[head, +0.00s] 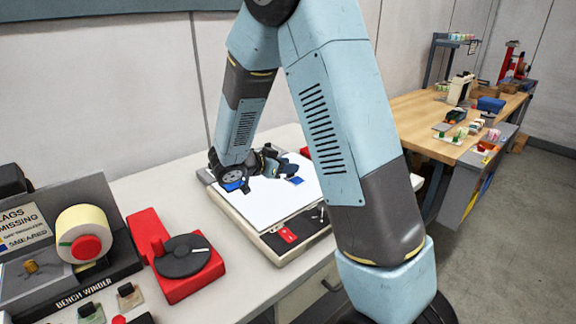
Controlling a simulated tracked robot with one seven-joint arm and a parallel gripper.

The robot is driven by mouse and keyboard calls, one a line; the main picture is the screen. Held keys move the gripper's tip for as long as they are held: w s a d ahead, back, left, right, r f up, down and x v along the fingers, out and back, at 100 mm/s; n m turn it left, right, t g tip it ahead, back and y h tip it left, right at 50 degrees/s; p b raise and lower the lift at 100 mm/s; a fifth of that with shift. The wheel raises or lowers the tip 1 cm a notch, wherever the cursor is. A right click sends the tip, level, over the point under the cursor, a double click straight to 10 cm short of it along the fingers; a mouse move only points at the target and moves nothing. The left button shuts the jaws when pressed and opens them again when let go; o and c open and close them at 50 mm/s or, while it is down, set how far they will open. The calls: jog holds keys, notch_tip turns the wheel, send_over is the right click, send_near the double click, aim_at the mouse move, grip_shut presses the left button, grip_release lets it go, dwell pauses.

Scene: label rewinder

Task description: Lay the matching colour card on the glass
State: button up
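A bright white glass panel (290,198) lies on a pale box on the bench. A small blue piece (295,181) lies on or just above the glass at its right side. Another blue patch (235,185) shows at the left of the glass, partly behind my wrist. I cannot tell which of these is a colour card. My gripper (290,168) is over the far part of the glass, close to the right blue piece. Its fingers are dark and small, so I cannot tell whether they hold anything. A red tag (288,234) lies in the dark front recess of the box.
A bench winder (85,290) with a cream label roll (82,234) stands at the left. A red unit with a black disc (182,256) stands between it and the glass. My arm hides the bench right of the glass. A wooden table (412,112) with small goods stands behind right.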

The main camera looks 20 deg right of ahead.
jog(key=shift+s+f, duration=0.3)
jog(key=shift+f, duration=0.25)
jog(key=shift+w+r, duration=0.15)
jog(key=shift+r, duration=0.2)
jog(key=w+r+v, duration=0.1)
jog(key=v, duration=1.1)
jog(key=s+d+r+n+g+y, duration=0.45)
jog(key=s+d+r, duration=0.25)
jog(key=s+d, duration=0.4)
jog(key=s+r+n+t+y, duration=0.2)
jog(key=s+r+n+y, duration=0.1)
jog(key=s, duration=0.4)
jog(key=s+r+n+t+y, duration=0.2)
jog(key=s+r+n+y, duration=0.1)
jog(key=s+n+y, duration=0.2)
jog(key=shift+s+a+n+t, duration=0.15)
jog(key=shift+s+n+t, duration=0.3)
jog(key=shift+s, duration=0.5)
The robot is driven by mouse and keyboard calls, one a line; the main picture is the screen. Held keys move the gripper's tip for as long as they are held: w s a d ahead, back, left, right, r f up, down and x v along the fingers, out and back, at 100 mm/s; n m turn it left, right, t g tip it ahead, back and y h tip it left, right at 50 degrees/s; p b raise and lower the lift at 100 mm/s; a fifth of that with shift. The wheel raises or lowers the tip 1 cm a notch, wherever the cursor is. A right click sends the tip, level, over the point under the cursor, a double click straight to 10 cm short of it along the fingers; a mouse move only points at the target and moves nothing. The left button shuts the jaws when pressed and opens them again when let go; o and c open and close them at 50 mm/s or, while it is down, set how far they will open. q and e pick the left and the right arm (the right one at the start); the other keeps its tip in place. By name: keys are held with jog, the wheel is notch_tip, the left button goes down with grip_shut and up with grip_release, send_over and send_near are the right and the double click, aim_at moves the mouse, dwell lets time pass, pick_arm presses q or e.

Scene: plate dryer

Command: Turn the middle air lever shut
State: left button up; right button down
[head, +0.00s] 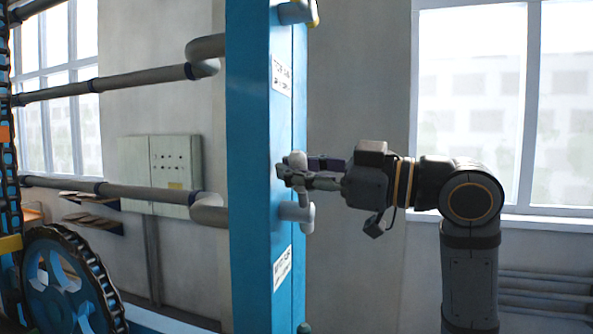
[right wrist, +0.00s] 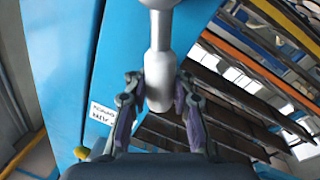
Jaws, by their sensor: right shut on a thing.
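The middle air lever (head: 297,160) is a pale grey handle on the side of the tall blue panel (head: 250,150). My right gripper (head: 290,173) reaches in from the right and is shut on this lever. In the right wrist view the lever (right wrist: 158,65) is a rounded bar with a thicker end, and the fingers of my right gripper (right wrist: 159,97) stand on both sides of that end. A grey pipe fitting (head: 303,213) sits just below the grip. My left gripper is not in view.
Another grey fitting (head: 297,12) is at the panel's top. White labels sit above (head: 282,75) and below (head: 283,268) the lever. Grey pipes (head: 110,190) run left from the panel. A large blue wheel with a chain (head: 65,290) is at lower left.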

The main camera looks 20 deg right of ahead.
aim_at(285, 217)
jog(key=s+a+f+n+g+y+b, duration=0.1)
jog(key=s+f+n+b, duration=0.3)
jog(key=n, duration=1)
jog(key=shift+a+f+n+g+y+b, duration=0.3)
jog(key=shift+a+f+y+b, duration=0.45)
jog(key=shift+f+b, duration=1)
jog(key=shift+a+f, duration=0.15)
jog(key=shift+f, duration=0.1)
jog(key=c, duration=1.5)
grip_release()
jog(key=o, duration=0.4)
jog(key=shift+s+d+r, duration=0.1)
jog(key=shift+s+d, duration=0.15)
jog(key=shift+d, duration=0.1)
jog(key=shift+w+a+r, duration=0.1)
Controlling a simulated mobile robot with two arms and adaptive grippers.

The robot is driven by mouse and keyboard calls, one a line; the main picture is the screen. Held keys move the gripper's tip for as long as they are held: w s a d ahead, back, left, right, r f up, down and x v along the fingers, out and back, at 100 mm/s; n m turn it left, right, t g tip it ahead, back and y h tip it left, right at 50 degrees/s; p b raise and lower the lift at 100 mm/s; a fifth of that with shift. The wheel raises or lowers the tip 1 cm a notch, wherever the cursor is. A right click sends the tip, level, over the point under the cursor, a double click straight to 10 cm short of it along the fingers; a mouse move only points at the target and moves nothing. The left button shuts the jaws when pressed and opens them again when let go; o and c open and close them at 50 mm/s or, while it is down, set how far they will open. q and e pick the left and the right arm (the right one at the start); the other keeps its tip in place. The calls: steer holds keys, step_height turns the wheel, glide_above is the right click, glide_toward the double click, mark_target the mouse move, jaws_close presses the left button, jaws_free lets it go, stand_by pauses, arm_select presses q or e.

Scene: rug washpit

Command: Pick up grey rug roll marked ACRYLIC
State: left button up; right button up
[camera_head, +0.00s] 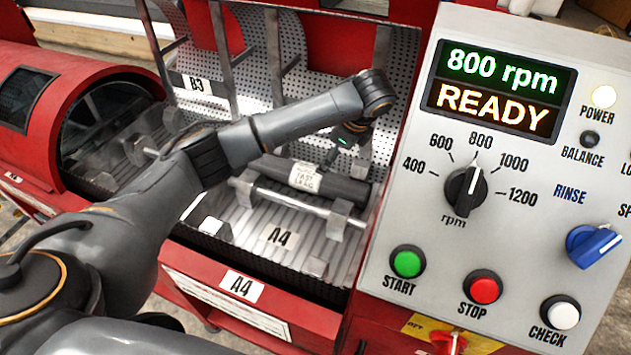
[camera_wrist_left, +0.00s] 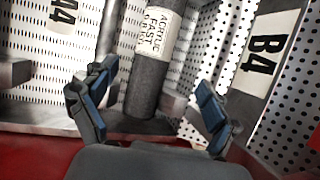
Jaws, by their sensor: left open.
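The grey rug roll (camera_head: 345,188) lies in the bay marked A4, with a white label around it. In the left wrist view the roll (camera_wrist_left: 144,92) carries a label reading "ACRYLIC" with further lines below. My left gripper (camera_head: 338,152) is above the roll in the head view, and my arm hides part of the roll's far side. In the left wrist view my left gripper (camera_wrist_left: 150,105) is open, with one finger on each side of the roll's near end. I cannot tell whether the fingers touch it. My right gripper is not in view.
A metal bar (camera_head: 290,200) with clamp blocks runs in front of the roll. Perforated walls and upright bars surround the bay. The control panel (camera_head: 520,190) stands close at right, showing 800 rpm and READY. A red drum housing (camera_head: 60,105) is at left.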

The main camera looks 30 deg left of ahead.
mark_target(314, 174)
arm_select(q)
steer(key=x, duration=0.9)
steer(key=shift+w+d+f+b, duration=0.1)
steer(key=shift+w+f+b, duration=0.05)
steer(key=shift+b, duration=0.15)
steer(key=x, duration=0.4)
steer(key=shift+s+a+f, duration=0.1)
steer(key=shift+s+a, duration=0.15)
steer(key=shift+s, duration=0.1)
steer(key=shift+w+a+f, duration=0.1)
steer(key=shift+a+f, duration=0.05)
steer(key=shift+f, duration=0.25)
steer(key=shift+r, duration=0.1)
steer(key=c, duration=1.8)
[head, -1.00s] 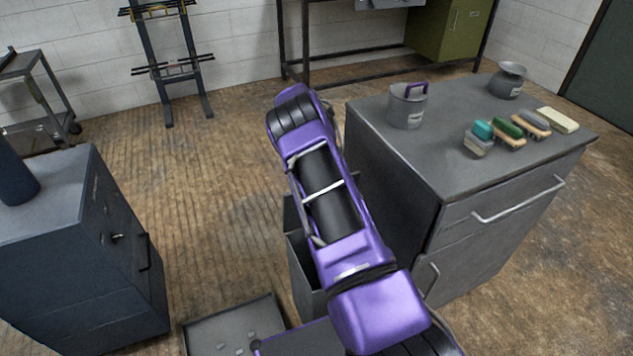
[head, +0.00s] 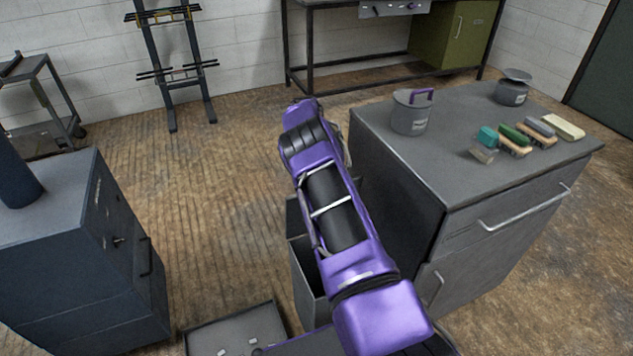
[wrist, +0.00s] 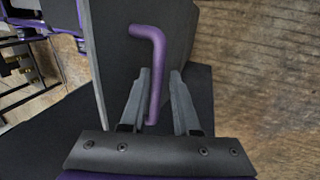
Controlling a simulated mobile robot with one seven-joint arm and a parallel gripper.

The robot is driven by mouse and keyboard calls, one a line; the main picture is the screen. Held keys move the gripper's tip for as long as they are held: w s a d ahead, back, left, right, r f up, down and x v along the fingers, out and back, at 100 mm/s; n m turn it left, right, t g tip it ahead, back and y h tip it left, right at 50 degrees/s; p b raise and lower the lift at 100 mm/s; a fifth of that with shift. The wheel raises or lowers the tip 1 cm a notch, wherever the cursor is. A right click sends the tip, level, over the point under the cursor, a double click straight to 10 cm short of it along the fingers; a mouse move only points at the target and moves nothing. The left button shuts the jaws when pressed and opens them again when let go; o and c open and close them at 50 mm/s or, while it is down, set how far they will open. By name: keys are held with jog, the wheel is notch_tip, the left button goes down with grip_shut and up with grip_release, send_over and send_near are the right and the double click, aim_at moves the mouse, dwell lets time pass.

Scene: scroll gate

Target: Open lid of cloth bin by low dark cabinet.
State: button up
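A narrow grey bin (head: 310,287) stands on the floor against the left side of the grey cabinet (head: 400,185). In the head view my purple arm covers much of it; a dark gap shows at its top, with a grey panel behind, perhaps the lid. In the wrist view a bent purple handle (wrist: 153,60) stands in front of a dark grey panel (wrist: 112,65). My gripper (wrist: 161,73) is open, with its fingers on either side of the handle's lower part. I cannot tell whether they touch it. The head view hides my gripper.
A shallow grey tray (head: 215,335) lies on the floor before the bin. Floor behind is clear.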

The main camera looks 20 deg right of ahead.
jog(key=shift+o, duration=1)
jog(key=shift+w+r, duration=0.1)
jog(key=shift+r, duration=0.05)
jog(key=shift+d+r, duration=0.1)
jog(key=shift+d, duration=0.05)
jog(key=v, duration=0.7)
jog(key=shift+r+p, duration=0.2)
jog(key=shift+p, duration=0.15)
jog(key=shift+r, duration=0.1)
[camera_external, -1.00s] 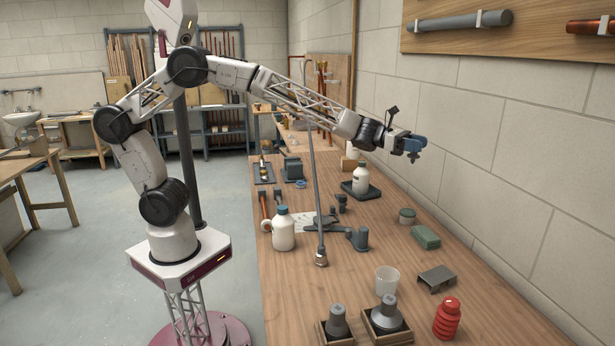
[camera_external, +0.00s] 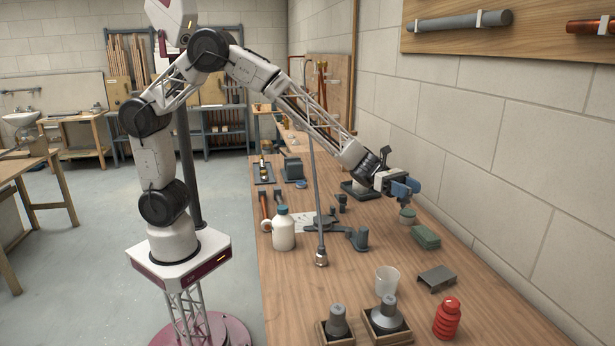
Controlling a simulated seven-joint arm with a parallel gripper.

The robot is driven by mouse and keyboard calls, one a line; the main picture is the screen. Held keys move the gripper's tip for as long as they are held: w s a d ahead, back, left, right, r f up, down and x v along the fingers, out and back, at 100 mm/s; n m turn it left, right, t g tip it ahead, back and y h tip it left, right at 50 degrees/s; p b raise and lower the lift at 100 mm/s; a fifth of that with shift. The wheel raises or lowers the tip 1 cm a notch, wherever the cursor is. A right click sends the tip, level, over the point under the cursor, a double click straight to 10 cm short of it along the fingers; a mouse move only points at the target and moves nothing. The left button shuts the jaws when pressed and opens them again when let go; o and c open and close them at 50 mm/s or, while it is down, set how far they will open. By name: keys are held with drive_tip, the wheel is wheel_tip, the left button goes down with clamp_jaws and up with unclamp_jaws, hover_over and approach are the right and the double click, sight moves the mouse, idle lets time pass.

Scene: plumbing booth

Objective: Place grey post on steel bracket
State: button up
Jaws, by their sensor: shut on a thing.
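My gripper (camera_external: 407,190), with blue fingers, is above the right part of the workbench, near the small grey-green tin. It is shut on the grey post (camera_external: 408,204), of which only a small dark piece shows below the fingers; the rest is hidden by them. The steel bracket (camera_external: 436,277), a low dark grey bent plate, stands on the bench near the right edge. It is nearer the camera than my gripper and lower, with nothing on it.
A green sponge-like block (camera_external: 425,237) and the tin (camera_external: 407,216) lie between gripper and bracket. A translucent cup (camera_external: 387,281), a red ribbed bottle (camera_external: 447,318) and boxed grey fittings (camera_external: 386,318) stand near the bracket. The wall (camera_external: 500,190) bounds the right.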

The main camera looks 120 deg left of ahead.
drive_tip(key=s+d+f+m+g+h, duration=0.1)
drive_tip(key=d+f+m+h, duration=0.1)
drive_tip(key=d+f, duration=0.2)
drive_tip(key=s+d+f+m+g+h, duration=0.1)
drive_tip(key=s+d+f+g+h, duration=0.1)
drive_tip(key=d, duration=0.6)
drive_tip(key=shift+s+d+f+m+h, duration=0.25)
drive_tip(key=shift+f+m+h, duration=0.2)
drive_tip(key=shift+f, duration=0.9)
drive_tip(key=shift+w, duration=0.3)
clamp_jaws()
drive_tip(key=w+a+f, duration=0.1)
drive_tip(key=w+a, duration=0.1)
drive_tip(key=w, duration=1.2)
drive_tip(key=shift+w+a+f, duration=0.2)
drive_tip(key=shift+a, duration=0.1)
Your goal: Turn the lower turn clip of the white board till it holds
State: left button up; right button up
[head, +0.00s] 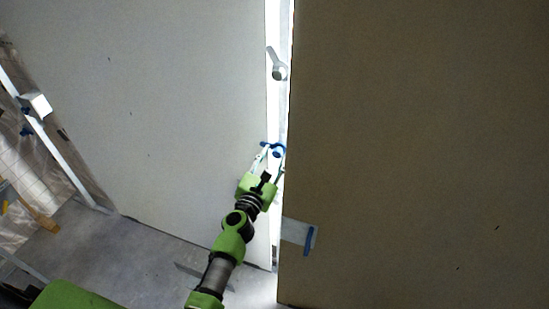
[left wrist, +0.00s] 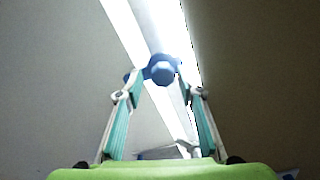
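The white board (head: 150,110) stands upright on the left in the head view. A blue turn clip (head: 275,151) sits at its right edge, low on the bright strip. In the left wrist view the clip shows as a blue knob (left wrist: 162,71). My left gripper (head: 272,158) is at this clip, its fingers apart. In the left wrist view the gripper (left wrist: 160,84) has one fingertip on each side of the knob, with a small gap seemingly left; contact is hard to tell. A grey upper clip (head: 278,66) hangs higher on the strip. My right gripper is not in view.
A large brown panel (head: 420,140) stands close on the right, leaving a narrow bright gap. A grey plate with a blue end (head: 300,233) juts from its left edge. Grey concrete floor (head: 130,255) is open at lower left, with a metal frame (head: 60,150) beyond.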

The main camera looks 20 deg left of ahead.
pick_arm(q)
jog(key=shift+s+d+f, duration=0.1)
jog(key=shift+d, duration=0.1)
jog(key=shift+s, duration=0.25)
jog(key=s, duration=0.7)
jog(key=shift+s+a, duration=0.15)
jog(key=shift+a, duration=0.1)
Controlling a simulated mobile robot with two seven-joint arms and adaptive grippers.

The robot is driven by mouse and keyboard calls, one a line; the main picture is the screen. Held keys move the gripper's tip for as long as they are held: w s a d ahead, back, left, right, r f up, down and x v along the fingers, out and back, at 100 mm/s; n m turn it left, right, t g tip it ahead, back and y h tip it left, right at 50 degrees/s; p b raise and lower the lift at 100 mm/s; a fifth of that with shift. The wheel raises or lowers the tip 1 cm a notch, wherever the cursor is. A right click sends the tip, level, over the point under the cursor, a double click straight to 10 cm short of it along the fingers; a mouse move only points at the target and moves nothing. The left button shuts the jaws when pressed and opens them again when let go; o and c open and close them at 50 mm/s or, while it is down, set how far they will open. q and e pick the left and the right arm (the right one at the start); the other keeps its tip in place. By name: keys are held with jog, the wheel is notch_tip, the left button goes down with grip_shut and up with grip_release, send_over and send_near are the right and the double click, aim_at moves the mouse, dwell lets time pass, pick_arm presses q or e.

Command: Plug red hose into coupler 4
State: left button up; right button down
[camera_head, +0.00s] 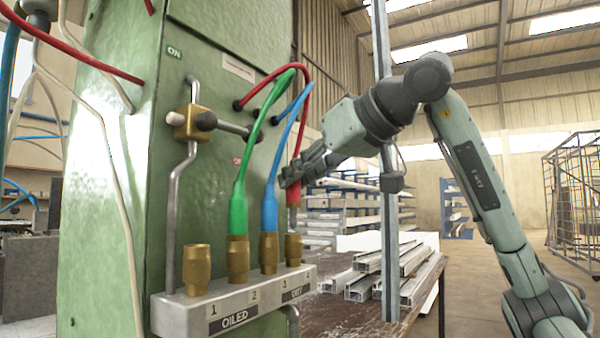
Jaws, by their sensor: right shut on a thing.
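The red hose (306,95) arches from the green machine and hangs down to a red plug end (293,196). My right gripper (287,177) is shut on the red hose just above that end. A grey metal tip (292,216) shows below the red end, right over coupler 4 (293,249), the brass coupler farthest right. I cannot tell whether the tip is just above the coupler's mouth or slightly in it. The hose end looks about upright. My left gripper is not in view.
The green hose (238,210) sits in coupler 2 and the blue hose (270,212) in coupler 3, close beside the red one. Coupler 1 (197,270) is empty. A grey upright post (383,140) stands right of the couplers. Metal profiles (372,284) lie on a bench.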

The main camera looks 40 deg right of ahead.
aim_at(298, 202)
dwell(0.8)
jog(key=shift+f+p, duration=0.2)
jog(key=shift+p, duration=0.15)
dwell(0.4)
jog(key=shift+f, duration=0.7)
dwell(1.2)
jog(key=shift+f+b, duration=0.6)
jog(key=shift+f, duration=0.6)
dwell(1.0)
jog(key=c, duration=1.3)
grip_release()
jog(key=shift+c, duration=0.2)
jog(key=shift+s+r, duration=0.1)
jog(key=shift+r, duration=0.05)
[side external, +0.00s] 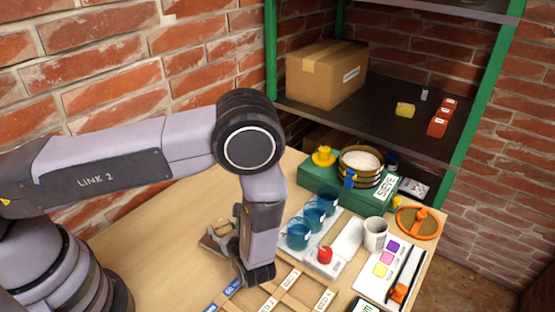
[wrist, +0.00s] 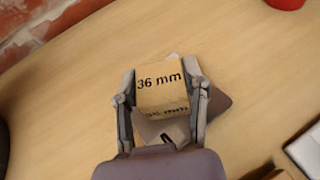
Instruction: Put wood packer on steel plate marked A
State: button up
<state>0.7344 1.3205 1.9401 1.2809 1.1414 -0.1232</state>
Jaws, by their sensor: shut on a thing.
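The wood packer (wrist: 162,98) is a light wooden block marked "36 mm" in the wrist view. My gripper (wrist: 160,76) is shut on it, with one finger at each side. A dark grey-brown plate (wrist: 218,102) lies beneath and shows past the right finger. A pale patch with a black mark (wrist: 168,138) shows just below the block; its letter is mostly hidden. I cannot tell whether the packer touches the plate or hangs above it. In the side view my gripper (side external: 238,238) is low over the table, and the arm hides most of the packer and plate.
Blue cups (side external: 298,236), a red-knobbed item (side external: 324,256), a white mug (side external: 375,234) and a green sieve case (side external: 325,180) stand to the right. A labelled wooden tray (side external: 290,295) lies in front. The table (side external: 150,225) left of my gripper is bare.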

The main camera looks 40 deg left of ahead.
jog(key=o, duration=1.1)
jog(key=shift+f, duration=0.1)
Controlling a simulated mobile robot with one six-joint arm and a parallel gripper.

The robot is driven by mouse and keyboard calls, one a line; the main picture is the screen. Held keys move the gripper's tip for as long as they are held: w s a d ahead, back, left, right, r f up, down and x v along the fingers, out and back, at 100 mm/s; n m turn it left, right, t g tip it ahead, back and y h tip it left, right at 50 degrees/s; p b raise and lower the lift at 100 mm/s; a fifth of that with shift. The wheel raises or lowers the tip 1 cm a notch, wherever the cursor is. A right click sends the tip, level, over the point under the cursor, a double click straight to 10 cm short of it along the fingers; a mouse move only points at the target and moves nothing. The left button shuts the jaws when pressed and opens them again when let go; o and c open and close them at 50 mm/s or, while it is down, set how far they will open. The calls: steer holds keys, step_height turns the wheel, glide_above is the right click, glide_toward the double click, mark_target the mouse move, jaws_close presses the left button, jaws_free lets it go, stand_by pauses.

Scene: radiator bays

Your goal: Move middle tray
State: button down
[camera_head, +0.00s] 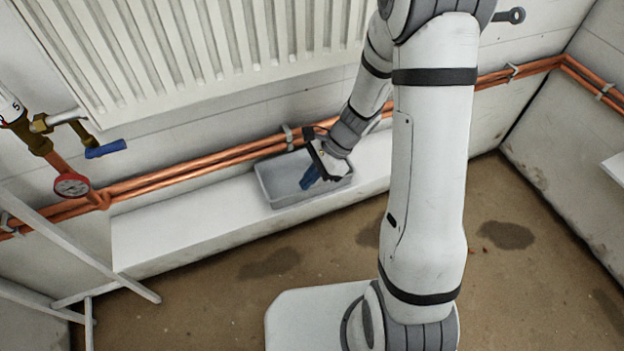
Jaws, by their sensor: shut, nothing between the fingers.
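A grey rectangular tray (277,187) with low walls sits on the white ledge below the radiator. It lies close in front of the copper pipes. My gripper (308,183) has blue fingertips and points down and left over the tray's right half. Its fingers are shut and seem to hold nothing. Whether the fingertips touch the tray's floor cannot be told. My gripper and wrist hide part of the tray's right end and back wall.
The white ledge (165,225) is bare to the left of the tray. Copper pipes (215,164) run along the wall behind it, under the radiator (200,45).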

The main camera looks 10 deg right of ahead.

————————

▶ THE TASK
State, as a number only, how many lines in the entries include "Scene".

▶ SOLVED PROBLEM
6